= INFORMATION SUPPLIED =
# # # # #

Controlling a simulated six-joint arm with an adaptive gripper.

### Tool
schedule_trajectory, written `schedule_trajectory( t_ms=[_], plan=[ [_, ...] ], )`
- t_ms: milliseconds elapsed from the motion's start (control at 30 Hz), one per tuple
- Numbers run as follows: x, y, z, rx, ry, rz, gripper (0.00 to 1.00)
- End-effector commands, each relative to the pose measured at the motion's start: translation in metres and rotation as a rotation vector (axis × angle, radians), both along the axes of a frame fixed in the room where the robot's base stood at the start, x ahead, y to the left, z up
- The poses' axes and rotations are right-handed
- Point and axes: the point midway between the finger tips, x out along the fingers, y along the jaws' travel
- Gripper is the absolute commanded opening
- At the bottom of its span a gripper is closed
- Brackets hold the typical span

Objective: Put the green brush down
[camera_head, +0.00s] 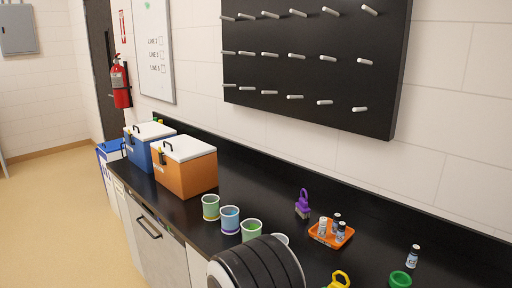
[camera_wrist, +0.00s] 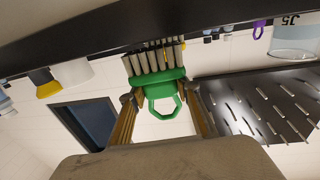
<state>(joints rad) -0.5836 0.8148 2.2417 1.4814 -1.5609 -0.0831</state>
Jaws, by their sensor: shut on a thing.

# # # # #

= AIM =
Repeat the material verbatim. Do not carry over any picture.

= THE REPLY =
Controlling a simulated six-joint arm with an adaptive gripper.

### Tool
schedule_trajectory, written `schedule_trajectory( t_ms=[_], plan=[ [_, ...] ], )`
- t_ms: milliseconds elapsed from the motion's start (control at 30 Hz), one per tuple
- Numbers run as follows: x, y, z, rx, ry, rz, gripper (0.00 to 1.00)
- End-effector commands, each relative to the pose measured at the motion's start: translation in metres and rotation as a rotation vector (axis × angle, radians), both along the axes of a frame fixed in the room where the robot's base stood at the start, x ahead, y to the left, z up
- The poses' axes and rotations are right-handed
- Point and axes: the point midway between the finger tips, x out along the fingers, y along the jaws' travel
- Gripper is the absolute commanded opening
- At the bottom of its span a gripper is closed
- Brackets hold the typical span

Objective: Put the green brush down
[camera_head, +0.00s] 
[camera_wrist, +0.00s] 
<state>(joints rad) -0.5836 0.8148 2.2417 1.4814 -1.5609 -0.0831</state>
Jaws, by their sensor: shut on a thing.

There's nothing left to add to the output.